MALCA YEMINI Born in Jerusalem in 1934, Malca is the undeniable backbone of the dynasty – the quiet force behind the scenes – and cannot be left unacknowledged in any recording of family history. Besides being an amazing fountain of historical knowledge in her own right, Malca provides the loving physical, emotional and cultural nourishment which make the wheels go round, keeping all of the “motors” functioning smoothly and happily! Additionally, she has been called upon countless times throughout the years to lend a critical eye and a skilled hand to the production line in the Yemini studio.

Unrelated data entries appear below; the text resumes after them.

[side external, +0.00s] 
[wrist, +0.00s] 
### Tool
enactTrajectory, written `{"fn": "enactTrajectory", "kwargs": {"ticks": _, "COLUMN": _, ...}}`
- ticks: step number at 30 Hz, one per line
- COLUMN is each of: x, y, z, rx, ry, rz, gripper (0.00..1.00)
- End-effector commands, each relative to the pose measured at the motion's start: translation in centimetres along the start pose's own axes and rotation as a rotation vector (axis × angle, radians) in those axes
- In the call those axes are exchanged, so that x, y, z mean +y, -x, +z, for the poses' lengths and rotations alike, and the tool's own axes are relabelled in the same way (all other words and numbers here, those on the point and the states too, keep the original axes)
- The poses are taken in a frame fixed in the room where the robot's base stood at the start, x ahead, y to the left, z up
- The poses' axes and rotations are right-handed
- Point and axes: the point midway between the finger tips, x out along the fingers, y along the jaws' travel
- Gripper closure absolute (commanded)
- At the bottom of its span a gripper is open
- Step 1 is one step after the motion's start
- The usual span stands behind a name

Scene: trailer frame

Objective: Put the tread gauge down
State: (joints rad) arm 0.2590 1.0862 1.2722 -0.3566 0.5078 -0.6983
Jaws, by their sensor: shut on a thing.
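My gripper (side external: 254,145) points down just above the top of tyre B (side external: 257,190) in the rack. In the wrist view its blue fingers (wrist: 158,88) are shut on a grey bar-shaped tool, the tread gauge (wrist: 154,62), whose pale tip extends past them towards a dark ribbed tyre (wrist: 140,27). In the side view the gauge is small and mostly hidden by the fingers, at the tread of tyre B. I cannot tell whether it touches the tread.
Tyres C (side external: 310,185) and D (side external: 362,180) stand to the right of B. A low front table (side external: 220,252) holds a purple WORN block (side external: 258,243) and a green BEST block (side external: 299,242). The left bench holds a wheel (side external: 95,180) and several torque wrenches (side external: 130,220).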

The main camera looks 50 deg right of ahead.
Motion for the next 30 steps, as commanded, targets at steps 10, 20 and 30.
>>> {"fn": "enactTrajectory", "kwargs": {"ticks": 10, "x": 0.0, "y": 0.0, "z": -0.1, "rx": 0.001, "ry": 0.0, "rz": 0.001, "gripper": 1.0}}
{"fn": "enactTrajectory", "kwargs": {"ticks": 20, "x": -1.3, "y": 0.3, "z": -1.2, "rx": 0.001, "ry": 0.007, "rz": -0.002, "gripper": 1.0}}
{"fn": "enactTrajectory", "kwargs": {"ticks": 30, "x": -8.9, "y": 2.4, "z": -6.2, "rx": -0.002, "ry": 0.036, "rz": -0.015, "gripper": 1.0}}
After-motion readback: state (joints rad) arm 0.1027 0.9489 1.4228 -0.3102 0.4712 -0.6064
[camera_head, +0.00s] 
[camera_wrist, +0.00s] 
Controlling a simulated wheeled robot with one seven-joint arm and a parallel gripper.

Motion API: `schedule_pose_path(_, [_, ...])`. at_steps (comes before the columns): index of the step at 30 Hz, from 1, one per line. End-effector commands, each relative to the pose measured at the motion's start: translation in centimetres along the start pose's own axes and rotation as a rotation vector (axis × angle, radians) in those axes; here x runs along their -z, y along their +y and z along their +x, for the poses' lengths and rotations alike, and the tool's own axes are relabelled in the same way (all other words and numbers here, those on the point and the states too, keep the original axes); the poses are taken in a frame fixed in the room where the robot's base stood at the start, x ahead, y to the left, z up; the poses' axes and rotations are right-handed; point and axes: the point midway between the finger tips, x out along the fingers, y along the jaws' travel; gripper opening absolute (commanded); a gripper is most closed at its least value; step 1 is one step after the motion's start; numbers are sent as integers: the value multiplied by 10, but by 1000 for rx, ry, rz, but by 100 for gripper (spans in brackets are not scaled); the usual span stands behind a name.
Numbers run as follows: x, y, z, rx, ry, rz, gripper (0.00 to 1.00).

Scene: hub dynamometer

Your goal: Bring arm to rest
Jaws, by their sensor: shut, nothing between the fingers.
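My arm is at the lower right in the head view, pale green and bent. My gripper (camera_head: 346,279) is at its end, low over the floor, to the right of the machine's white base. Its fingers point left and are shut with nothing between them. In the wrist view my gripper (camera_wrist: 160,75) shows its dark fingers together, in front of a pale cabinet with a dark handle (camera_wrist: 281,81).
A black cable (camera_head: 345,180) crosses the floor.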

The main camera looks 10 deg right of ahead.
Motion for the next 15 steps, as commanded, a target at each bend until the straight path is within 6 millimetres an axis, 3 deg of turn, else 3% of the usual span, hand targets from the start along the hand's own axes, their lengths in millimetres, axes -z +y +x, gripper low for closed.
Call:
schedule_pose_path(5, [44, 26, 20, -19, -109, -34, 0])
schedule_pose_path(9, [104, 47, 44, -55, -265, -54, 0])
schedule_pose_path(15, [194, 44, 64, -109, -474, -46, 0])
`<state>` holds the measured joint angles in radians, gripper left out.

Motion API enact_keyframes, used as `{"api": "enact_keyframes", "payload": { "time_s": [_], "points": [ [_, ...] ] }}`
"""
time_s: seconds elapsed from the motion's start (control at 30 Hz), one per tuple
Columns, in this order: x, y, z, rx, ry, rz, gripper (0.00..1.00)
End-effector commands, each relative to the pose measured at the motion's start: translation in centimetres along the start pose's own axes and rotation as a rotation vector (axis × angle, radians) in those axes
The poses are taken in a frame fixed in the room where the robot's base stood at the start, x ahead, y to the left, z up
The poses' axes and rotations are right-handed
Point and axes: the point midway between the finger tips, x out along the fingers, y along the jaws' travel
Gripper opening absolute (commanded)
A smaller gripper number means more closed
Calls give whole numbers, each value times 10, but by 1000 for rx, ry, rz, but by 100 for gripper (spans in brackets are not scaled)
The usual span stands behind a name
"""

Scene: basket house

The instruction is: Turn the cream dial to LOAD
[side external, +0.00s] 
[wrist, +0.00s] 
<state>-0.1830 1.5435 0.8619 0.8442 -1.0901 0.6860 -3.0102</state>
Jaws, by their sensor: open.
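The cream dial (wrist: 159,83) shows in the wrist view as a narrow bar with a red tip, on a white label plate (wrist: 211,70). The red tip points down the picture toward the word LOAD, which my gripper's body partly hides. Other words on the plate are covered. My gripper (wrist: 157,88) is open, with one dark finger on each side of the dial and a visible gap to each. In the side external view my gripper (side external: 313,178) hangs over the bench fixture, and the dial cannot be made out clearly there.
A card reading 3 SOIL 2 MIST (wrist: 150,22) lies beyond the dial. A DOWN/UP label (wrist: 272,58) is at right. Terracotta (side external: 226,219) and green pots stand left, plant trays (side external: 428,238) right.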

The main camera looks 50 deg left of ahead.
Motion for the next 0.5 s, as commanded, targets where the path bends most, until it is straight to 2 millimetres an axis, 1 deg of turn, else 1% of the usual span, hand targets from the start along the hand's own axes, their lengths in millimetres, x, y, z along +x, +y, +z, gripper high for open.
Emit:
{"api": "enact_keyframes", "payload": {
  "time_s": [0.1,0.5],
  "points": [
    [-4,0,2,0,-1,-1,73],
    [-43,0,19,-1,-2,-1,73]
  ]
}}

MARGIE YEMINI Born in the US in 1955, Margie made aliya in 1972 and the following year began studying at the department of Graphic Design at Bezalel. After two years of study she left to fulfill her two years of army service, and subsequently returned to Bezalel to begin a four year stint in the department of Industrial Design. She graduated in 1981. That same year Margie and Boaz got married and began their most creative endeavor of all times – the breeding and nurturing of a new generation of Yemini offspring. No announcements have been made regarding the emergence of a fourth generation of artists who choose to carry on the family involvement in the studio, though nothing to the contrary has been officially announced yet either! Under the attentive instruction of two master artists (in the form of her husband and father-in-law) Margie has mastered many of the silver production techniques. She also fills the role of associate designer, silver artist, graphic artist, photographer, secretary and designated family liaison to the world of computer technology.